What are the devices I need to access 4G?
Airtel has come up with a 4G-enabled device — a USB dongle or a USB stick with which you connect the laptop now. You can also install a 4G LTE (long-term evolution) wireless modem at home or in office that will make a radius of around 30 metres a Wi-fi hotspot.
A separate SIM card, different from the current SIM card in your mobile handset, has to be put inside the dongle or the modem to activate the service.
How much will 4G cost?
The modem is priced at Rs 7,750 and the dongle at Rs 7,999. The SIM card will cost Rs 49. Then, you have to choose a data plan with rentals such as Rs 999, Rs 1,399 and Rs 1,999, depending on speed.
I have a Wi-fi-enabled handset, laptop, desktop and tablet. Can I access 4G on all these?

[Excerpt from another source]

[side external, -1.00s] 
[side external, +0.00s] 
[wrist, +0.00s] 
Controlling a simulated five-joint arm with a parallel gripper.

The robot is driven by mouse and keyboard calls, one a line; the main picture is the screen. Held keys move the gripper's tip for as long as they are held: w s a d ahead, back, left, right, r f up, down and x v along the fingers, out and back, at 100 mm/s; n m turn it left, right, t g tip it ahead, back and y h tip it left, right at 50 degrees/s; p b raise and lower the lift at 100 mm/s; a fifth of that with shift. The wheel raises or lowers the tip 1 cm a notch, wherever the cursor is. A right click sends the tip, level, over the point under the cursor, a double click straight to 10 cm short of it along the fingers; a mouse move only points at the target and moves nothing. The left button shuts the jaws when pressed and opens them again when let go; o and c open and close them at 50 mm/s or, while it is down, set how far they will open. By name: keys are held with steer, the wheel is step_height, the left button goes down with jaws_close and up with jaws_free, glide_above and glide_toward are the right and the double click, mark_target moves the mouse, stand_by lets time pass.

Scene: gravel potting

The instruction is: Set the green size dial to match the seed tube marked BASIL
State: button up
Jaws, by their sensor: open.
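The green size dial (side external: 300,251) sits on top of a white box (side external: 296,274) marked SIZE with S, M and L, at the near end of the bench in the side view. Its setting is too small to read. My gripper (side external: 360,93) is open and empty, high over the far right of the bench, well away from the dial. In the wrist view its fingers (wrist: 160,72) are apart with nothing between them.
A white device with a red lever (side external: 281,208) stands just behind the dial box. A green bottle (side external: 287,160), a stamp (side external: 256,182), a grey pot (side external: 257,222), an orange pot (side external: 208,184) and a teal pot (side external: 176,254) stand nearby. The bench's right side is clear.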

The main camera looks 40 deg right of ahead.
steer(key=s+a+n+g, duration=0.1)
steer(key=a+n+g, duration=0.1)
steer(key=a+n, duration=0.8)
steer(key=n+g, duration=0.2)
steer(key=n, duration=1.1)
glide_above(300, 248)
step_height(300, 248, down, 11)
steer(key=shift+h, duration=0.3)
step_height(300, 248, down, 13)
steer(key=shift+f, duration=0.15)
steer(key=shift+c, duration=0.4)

Yes. The modem will help in setting up a local wireless network. Then any mobile handset, tablet or laptop that has Wi-fi will be able to connect to the 4G network. You can use the dongle on your desktop and laptop. But you cannot use the SIM card in your existing mobile handset.
Where do I get hold of these devices?
14 Airtel relationship centres in the city are expected to offer the devices.
Is 4G costlier than 3G?
There is not much of a cost difference in monthly outgo. By paying Rs 1,250 under 3G, the customer can get 10GB of data in Airtel and 5GB of data in Vodafone. Under Reliance 3G, the customer has to pay Rs 1,199 for 5GB of data. In Airtel 4G, the customer has to pay Rs 1,400 for 9GB of data.
However, the device costs are much higher in case of 4G. While, in 3G, USB dongles cost from Rs 1,400 to Rs 3,000, the 4G devices cost over Rs 7,000.
Sanjay Kapoor, CEO (India and South Asia) of Bharti Airtel, pointed out that such high-speed Internet in its inception cannot be affordable because of the high device costs and limited availability of spectrum. “The ecosystem (of lowcost devices) has to build up,” he said. He added that the government had to ensure that there was no paucity of spectrum as well.